No fajnie wygląda ale czy ktoś wie jakie ta gra będzie miała wymagania?
Bo przy takiej szczegółowości latających elementów pancerza od piór po zbroje mam wrażenie że na wysokie detale potrzeba będzie Ultra Super Hi Extreme Pro RTX 4900 Nex Generation.
Beta śmiga mi na wysokich w full hd na ryzen 5 2600 i rtx3050
Dziękuję za odpowiedź! To bardzo pocieszające. A czy ta beta jest gdzieś dostępna ? albo czy można gdzieś zobaczyć wymagania?
PS.
Osobiście to jestem wzruszony po tym co zobaczyłem.

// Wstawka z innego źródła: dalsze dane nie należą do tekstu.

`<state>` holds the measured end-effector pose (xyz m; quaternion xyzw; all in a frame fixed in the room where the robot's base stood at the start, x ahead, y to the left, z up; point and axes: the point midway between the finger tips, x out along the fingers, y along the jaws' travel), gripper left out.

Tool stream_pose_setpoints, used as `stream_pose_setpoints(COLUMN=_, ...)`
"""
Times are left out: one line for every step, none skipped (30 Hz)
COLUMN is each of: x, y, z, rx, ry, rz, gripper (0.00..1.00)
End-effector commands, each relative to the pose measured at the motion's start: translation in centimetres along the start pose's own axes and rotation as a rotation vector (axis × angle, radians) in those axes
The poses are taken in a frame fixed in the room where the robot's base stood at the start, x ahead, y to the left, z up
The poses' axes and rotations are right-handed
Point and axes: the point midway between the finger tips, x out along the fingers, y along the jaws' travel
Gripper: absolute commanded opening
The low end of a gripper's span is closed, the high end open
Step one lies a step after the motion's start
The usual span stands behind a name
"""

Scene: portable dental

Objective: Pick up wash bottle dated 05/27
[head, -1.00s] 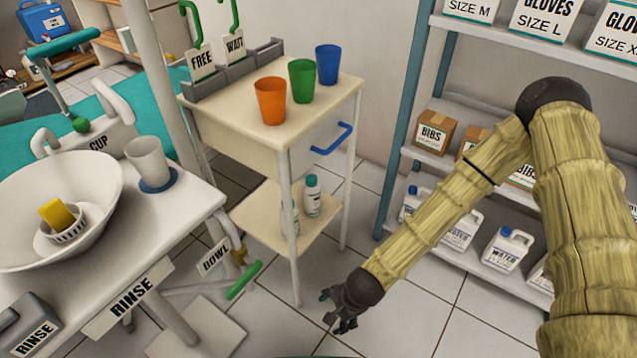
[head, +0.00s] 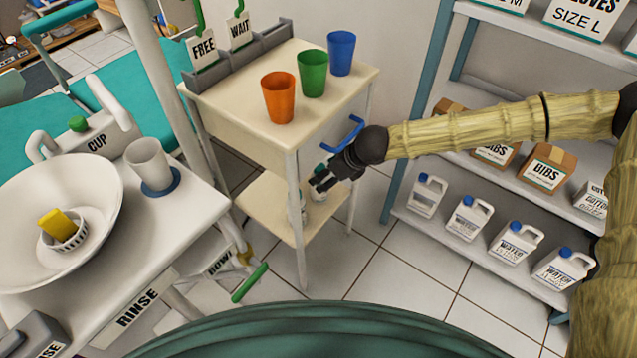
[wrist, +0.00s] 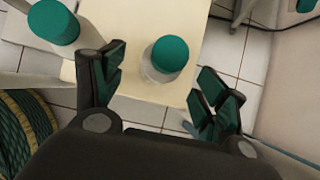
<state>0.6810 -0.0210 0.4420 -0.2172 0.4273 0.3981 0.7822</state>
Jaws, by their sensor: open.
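Two white wash bottles with teal caps stand on the lower shelf (head: 268,205) of the small cart. In the wrist view one bottle (wrist: 163,65) shows from above between my open fingers, and the other bottle (wrist: 52,22) is to the left, outside them. In the head view my gripper (head: 322,181) is over the right side of the lower shelf, and it hides most of the bottles. My gripper is open and empty. I cannot read a date on either bottle.
The cart top (head: 230,88) holds an orange cup (head: 278,98), a green cup (head: 312,74) and a blue cup (head: 341,53). A blue handle (head: 343,134) sticks out near my gripper. A front cart leg (head: 297,225) stands left of it.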

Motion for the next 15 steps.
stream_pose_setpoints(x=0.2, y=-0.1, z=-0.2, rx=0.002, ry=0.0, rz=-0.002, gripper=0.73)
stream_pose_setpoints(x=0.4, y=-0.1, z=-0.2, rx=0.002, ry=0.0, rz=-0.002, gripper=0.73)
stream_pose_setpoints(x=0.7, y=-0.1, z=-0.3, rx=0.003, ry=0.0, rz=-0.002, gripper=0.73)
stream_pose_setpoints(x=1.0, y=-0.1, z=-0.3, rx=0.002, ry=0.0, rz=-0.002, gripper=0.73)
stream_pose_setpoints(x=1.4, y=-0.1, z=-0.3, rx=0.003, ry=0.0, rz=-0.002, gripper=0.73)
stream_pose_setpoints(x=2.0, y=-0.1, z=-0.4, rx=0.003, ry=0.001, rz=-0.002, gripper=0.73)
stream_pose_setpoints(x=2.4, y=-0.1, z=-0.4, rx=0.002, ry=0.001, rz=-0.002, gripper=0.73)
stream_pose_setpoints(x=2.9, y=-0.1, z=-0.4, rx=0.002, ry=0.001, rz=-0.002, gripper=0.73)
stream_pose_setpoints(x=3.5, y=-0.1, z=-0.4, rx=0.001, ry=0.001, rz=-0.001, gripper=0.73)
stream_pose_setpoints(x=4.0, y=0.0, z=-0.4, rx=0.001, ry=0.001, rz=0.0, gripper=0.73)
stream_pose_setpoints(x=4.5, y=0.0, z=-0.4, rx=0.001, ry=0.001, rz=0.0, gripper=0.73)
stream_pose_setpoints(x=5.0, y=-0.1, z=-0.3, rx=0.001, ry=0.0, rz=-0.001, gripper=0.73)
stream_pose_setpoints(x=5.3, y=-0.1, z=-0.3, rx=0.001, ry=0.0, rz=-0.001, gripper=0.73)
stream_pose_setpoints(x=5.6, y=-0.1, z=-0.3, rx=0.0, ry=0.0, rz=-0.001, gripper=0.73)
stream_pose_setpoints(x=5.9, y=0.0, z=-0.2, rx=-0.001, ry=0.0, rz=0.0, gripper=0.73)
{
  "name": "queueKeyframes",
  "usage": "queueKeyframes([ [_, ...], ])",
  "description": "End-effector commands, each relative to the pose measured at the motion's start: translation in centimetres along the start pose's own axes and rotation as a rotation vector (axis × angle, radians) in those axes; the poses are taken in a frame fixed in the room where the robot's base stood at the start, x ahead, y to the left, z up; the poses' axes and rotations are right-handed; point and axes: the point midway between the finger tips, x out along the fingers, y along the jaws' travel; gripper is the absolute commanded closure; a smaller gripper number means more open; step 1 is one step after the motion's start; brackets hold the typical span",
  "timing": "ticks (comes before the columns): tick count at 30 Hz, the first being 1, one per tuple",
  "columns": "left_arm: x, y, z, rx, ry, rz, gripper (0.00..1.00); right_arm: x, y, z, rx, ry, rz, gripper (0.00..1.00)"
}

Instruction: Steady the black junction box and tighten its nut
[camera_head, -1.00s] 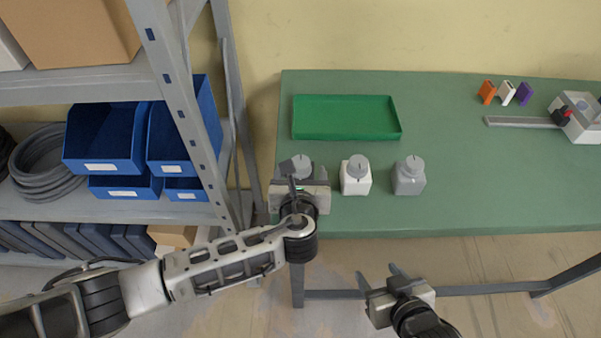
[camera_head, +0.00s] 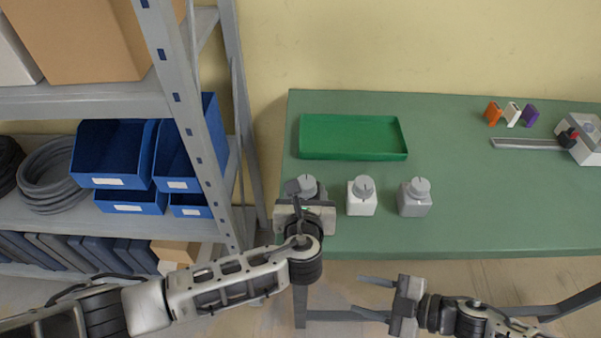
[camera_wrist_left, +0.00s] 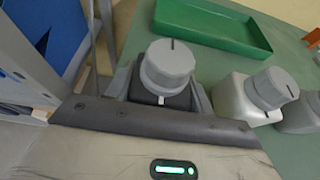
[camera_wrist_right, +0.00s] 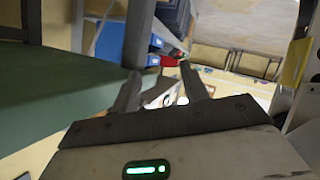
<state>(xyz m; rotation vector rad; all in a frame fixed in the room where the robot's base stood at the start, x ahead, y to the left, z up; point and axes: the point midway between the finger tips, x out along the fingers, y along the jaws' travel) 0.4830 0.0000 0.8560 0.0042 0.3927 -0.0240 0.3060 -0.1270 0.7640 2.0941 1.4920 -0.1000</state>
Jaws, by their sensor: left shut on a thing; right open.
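The black junction box (camera_wrist_left: 150,94) stands at the table's front left, mostly hidden by my left gripper. Its grey round nut (camera_wrist_left: 167,66) sits on top with a dark line on it; the nut also shows in the head view (camera_head: 307,185). My left gripper (camera_head: 306,196) is shut on the black box, with a finger on either side of it in the left wrist view. My right gripper (camera_head: 367,296) is open and empty, off the table's front edge, with its fingers pointing left in the head view.
A white box (camera_head: 361,204) and a grey box (camera_head: 412,204), each with a grey nut, stand to the right. A green tray (camera_head: 352,156) lies behind. A shelf with blue bins (camera_head: 112,155) stands left. The table (camera_head: 500,215) is clear at front right.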

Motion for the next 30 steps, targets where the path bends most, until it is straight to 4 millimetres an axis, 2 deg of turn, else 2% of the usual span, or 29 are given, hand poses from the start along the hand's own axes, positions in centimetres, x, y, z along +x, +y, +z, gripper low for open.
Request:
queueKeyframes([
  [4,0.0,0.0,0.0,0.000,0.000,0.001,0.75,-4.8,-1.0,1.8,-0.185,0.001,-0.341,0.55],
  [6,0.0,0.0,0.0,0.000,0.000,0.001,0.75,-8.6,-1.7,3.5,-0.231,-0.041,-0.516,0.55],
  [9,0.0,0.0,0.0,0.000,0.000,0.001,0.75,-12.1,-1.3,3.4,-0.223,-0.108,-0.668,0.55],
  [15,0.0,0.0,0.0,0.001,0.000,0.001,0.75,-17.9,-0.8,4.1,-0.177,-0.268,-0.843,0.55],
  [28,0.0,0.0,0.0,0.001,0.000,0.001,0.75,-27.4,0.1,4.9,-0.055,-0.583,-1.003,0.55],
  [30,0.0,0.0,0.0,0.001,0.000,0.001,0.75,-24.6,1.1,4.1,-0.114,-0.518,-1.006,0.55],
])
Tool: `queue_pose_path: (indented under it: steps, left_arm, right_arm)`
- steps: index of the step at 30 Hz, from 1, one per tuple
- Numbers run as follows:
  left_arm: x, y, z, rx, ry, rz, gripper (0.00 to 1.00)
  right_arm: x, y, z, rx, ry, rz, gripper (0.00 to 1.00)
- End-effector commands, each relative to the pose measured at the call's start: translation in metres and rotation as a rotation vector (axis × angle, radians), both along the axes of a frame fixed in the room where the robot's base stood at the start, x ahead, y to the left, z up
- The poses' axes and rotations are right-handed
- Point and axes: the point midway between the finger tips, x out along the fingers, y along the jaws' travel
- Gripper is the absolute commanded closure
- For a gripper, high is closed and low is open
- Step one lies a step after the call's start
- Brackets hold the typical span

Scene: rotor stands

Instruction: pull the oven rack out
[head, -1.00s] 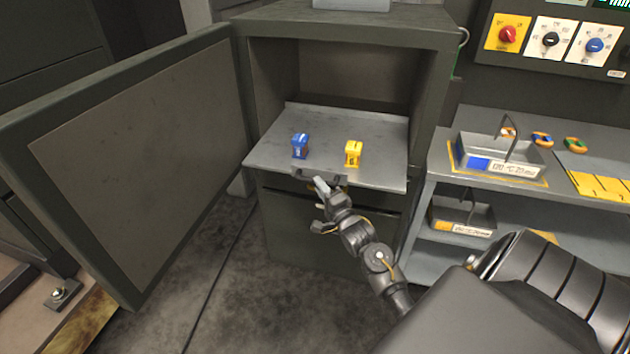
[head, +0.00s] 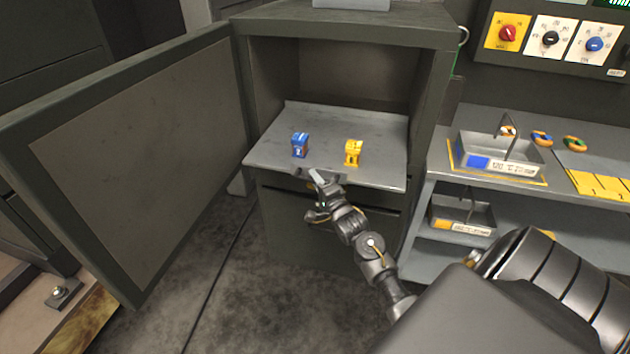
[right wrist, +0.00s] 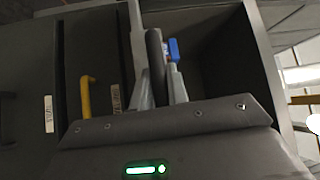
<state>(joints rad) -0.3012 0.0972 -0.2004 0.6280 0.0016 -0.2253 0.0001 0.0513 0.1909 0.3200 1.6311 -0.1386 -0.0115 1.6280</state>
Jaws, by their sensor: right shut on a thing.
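The oven rack (head: 385,145) is a flat grey shelf in the dark oven (head: 345,33), and its front part sticks out past the opening. It bears a blue block-like part (head: 300,145) and a yellow one (head: 353,152). My right gripper (head: 316,177) is at the dark handle on the rack's front edge. In the right wrist view, its two fingers are shut on the dark handle bar (right wrist: 154,50), one on each side. The blue part (right wrist: 173,49) shows behind the fingers. My arm hides part of the handle in the head view. My left gripper is not in view.
The oven door (head: 135,160) stands wide open at the left. A grey bench (head: 590,130) at the right holds a labelled tray (head: 470,150) and several coloured rings; another tray (head: 450,215) sits on its lower shelf. The floor in front of the oven is clear.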

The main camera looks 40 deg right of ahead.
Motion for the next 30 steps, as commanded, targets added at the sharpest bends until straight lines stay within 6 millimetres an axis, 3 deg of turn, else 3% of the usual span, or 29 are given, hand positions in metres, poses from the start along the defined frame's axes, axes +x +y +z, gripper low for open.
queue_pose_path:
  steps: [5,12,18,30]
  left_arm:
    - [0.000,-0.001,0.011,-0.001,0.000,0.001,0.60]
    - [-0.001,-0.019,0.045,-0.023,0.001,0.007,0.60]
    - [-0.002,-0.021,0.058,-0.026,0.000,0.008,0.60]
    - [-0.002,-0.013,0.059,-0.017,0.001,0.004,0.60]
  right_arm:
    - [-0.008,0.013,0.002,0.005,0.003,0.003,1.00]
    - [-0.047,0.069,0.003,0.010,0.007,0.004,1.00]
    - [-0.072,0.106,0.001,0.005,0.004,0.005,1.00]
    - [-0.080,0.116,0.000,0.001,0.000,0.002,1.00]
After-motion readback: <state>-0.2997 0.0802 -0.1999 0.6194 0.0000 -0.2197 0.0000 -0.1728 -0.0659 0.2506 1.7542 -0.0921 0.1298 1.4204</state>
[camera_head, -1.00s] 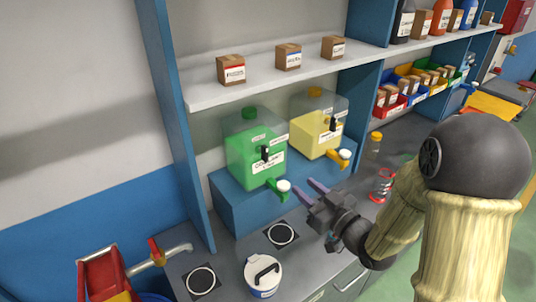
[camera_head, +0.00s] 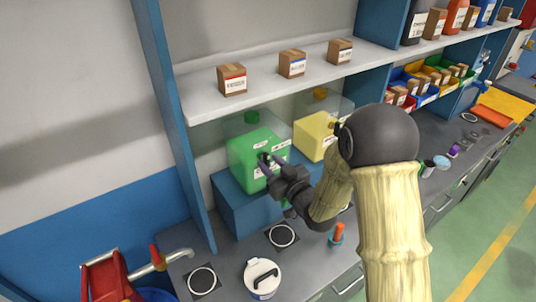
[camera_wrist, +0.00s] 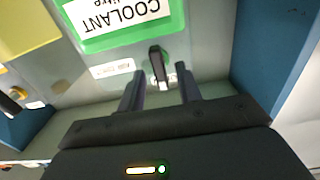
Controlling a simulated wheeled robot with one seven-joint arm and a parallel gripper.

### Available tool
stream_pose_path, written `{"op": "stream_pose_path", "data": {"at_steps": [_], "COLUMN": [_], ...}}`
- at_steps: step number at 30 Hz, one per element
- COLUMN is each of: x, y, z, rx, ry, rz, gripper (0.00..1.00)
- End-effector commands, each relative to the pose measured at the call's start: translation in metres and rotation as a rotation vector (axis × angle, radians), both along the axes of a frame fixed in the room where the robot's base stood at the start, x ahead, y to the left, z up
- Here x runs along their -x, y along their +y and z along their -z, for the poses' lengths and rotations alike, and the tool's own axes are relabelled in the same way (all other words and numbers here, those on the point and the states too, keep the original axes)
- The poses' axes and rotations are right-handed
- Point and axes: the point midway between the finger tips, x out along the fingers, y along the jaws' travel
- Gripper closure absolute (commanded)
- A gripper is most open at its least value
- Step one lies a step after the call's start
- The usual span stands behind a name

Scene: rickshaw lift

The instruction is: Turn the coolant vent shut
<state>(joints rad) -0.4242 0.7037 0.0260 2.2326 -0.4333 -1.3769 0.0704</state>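The coolant container (camera_head: 245,150) is a clear tank with green liquid, standing on a blue step. It also shows upside down in the wrist view (camera_wrist: 95,42), with its COOLANT label. Its vent lever (camera_wrist: 158,66) is black and stands out from the tank front beside a small white label. In the wrist view it appears nearly upright, slightly tilted. My gripper (camera_wrist: 161,72) is open, with one finger on each side of the lever and visible gaps. In the head view, my gripper (camera_head: 270,162) is at the tank front and partly covers the lever.
A yellow container (camera_head: 313,137) stands to the right, partly behind my arm. A shelf (camera_head: 260,75) with small boxes runs above. A white lidded tub (camera_head: 263,278) and round black pads (camera_head: 282,235) are on the counter below. A blue upright panel (camera_head: 180,130) stands left.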

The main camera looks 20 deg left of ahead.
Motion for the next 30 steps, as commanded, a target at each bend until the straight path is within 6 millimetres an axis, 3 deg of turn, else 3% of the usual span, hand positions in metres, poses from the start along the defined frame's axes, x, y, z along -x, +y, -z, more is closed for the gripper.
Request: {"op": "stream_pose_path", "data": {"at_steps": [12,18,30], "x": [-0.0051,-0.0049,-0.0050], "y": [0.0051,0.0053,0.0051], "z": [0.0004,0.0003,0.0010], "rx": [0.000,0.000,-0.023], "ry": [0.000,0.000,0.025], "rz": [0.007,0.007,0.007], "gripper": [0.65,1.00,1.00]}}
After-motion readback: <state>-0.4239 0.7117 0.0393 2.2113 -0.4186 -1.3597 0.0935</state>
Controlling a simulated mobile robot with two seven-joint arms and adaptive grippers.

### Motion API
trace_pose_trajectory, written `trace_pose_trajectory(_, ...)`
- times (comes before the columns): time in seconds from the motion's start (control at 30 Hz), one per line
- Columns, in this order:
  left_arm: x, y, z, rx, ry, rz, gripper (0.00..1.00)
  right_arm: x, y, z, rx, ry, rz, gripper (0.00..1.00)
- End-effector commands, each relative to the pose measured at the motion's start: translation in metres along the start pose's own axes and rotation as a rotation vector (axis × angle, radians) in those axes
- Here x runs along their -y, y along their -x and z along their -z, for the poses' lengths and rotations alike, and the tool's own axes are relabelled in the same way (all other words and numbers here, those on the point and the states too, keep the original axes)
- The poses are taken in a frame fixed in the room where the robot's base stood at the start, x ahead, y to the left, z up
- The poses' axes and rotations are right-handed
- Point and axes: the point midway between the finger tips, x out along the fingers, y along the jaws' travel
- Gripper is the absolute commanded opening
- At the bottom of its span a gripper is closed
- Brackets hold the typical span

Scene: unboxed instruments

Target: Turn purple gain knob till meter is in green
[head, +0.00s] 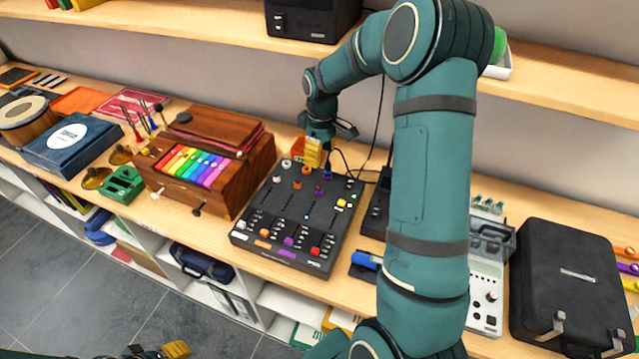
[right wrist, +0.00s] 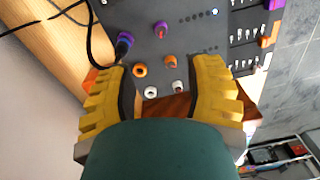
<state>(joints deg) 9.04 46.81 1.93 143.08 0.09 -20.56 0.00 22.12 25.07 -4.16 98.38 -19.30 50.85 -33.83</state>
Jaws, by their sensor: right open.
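The black mixer-like console (head: 262,215) lies on the wooden bench. A purple knob (head: 319,190) stands on its upper part and also shows in the right wrist view (right wrist: 160,30). A row of small dots, perhaps the meter (right wrist: 198,15), runs beside the purple knob; one end dot glows pale blue, and no green is clear. My right gripper (head: 313,152) is open and empty above the console's back edge. In the right wrist view its yellow fingers (right wrist: 165,65) straddle orange and white knobs, with the purple knob beyond the fingertips. My left gripper (head: 160,351) is partly cut off at the bottom edge.
An orange knob (right wrist: 170,61) sits close to the purple one. A purple-ringed plug (right wrist: 124,40) with a black cable stands beside them. A wooden instrument with coloured keys (head: 225,160) is left of the console; a black case (head: 570,285) is far right.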

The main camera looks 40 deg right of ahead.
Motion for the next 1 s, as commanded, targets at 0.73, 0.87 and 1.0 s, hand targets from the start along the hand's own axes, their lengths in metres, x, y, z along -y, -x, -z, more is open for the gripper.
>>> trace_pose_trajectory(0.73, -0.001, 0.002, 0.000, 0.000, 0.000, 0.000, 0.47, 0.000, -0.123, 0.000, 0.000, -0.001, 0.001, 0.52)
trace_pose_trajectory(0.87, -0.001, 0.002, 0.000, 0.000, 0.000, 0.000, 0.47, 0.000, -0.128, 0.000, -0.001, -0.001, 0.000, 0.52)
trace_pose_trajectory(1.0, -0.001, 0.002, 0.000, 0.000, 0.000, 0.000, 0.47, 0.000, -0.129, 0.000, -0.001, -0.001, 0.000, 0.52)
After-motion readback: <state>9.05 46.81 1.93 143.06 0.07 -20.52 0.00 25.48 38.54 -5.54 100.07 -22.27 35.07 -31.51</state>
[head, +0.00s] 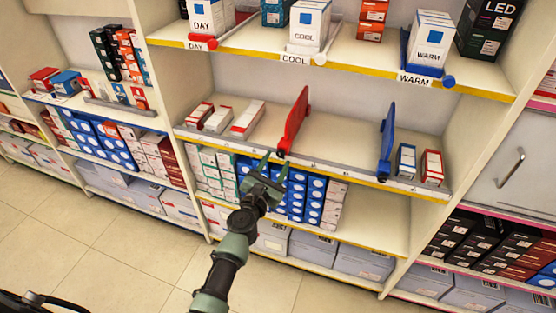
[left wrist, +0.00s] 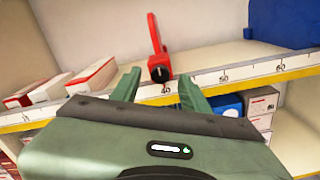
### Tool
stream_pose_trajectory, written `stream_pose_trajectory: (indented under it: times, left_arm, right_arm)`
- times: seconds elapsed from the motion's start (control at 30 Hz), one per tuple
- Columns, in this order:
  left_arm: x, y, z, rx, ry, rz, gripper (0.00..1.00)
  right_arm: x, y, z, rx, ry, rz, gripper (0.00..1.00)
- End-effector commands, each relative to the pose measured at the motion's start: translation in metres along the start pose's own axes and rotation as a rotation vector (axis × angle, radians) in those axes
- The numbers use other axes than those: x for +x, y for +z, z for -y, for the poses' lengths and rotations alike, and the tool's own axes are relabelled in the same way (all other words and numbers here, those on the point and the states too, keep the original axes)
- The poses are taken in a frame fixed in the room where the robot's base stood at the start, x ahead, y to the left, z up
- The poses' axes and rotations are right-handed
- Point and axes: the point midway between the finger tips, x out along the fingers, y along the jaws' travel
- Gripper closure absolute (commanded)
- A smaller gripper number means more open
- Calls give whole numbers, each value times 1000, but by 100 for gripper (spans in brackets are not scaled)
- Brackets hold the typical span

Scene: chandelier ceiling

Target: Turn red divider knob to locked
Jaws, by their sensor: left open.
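The red divider (head: 294,121) stands upright on the middle shelf, with a dark round knob (head: 282,152) at its front lower end by the shelf edge. In the left wrist view the red divider (left wrist: 153,35) rises behind its red-rimmed black knob (left wrist: 159,73), which carries a small light mark; the mark is too small to read. My left gripper (head: 268,163) is open and empty, just in front of and below the shelf edge. In the left wrist view its two fingers (left wrist: 158,90) stand on either side of the knob, apart from it. My right gripper is not in view.
A blue divider (head: 387,140) stands farther right on the same shelf, and shows in the left wrist view (left wrist: 285,22). Small boxes (head: 246,118) lie left of the red divider. A numbered rail (left wrist: 222,78) runs along the shelf edge. Stacked boxes (head: 308,197) fill the shelf below.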

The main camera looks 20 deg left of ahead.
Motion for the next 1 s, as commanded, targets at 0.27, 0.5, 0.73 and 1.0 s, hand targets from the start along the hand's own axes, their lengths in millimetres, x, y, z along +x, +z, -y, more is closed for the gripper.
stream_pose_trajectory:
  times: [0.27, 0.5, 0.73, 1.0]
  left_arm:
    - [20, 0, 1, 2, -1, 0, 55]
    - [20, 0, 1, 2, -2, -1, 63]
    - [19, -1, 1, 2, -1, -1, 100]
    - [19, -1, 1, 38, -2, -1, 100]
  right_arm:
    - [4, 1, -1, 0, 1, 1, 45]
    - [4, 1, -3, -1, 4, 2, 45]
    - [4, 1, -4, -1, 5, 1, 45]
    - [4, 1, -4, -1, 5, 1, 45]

To będzie wspaniała gra, to będzie wspaniałe przeżycie i wiele, wiele zabawy na battlenecie! Blizzard jesteście Wielcy!
Na razie jest closed beta, więc jak nie dostałeś inva to nie pograsz. Co do open beta to jakieś tam słuchy się pojawiały, że będzie kiedyś tam, ale to chyba żadne potwierdzone info. Optymalizacja zapewne też się poprawi jeszcze przed premierą.
Btw, uwielbiam taki kreator postaci. Daje sporo opcji, ale nie za dużo. Nie pozwala robić jakichś dziwactw, które nie pasują do klimatu i nie ma miliona suwaków jak Skyrim, których większość ludzi i tak nie używa. Taki idealny środek między zbyt dużym skomplikowaniem a zbyt małą ilością opcji zmiany wyglądu.
Ja też! Mnogość opcji zapewnia możliwość całkiem głębokiej personalizacji, a jednoczesna prostota edytora sprawia, że raczej nie ma obawy o stworzenie kartofla. Podobnie działało to w WoWie, więc nic dziwnego, że Blizzard używa dobrych i sprawdzonych rozwiązań :).
Przy czym moim zdaniem jeszcze fajniej byłoby wtedy, gdyby Diablo odrzuciło ten sztywny podział, w którym klasy przypisane są do pewnego typu wyglądu / postury i zamiast tego pozwoliło nam, jak typowe gry RPG, po prostu stworzyć avatara od zera, a potem wybrać dla niego klasę.
Obecnie jest tak, że np. barbarzynka musi być przypakowana, mag drobny, druid musi mieć piwny bebech itd. Z logicznego punktu widzenia nawet może to mieć jakiś tam sens (biorąc pod uwagę pochodzenie, etnos czy profesję danej postaci), ale większość gier RPG od dawna pozwala graczowi na bardzo swobodne realizowanie swoich fantazji co do stworzonego przez siebie bohatera, więc Diablo też by mogło. Zwłaszcza, że ta odsłona ma być bardziej filmowa i fabularna, co sprzyja wczuwaniu się w postać.